STATED PROBLEM - Below, locate the line that contains "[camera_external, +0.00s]". Repeat exactly from that line to the line that contains "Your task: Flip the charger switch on", inclusive, leaving out the pictures.

Records of robot episodes
══════

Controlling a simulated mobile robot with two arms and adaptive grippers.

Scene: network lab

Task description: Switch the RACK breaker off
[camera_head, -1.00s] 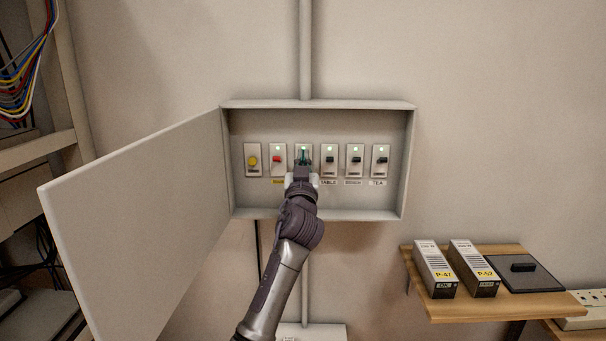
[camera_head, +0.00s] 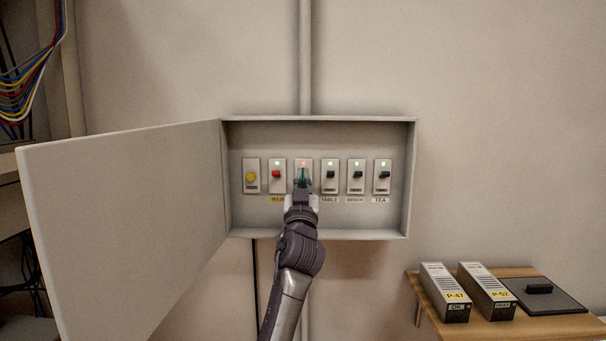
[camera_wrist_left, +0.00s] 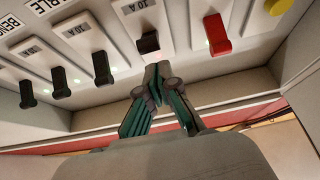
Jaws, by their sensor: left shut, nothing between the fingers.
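The open breaker box (camera_head: 320,120) on the wall holds a row of breakers. The third breaker from the left (camera_head: 304,172) shows a red light; my gripper covers its label, and the breakers labelled TABLE (camera_head: 330,175), BENCH and TEA follow to its right. In the left wrist view its black lever (camera_wrist_left: 148,43) is on a plate marked 10 A. My left gripper (camera_head: 302,182) is shut and empty, its tips (camera_wrist_left: 155,72) right at this lever; I cannot tell if they touch it. My right gripper is not in view.
A red switch (camera_head: 276,174) and a yellow button (camera_head: 251,176) sit left of the third breaker. The box door (camera_head: 120,230) stands open to the left. A wooden shelf (camera_head: 470,331) with two modules and a dark pad is at lower right.

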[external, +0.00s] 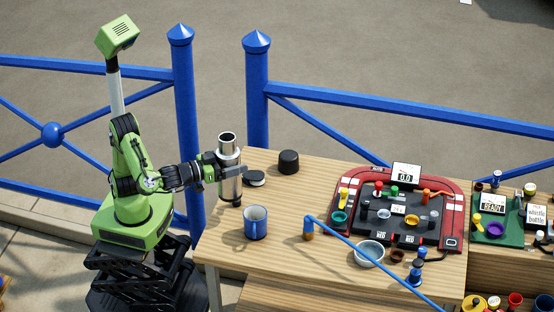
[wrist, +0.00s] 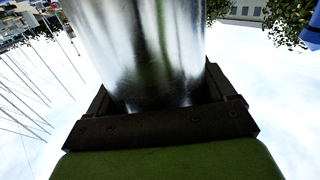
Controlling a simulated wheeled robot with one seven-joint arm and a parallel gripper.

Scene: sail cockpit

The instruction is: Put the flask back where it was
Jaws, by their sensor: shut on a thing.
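The flask is a shiny silver cylinder (external: 229,174), upright, with a dark open-looking top and a dark lower end, at the left side of the wooden table. My gripper (external: 226,172) is shut around its middle, reaching in from the left. In the wrist view the flask (wrist: 140,45) fills the upper middle, between the dark jaws of my gripper (wrist: 155,115). Its lower end appears at or just above the tabletop; I cannot tell whether it touches. No marked spot for it can be made out.
A blue mug (external: 255,222) stands in front of the flask. A dark round lid-like disc (external: 255,178) and a black cylinder (external: 288,162) are behind and right. Blue railings run behind.

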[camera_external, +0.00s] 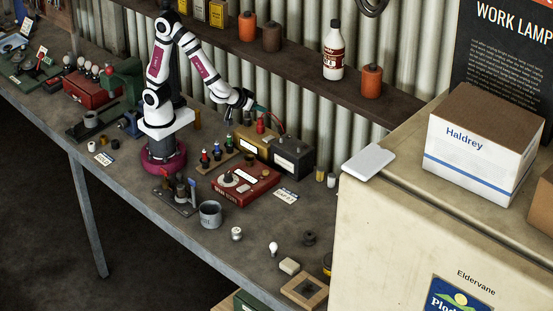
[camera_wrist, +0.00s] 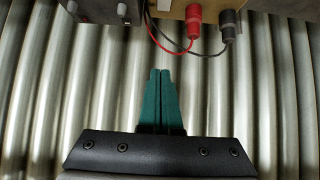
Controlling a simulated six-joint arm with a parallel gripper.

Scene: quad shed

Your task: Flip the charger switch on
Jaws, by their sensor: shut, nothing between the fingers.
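My gripper (camera_wrist: 160,72) has teal fingers pressed together, empty, in front of the corrugated wall. In the external view my gripper (camera_external: 264,110) is above and behind the boxes on the bench. A dark grey box (camera_external: 291,160), which appears to be the charger, stands on the bench. Its edge shows at the top left of the wrist view (camera_wrist: 95,14), with a small pale switch-like knob (camera_wrist: 122,10). The fingertips are apart from this knob. Whether the switch is on cannot be told. A tan-gold box (camera_external: 252,140) stands beside it, with red (camera_wrist: 193,18) and black (camera_wrist: 228,22) terminals.
Red and black wires loop from the terminals near the fingertips. A shelf (camera_external: 300,62) with bottles runs along the wall. A red panel box (camera_external: 245,184), a metal mug (camera_external: 210,214) and small-capped parts (camera_external: 217,152) stand in front of the boxes.

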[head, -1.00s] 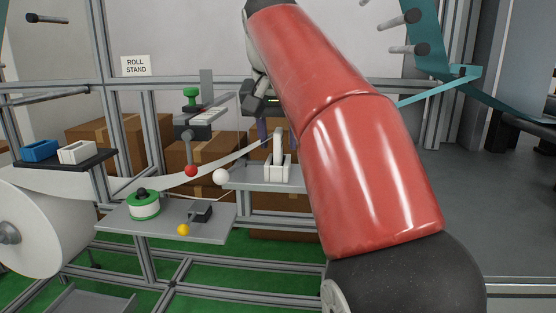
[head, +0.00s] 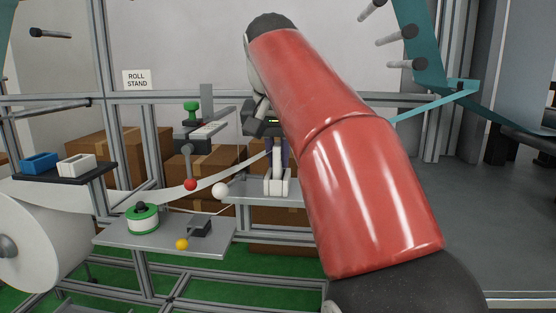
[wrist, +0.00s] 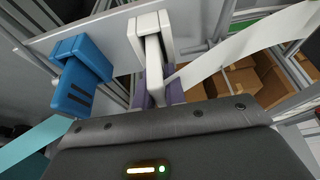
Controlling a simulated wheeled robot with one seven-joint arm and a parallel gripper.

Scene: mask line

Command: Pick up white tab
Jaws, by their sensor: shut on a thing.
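A white upright tab (head: 278,156) stands on a white base at the edge of a grey shelf, left of my red arm. In the wrist view the white tab (wrist: 154,68) reaches from its white housing toward my gripper. My gripper (head: 277,152) is above the base with its purple fingers on either side of the tab, shut on it. The fingers (wrist: 160,92) are partly hidden behind the gripper body in the wrist view. The tab still appears to meet its base.
A blue lever (wrist: 80,75) sits left of the white tab in the wrist view. A paper strip (wrist: 240,45) passes close on the right. A white ball (head: 220,190) is left of the base. A white block (head: 76,164) and blue block (head: 39,163) rest on a black shelf.

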══════

COMPLETED TASK -
[camera_external, +0.00s] 
[camera_wrist, +0.00s] 
Controlling a simulated six-joint arm with a parallel gripper.

Scene: quad shed

Your task: Flip the charger switch on

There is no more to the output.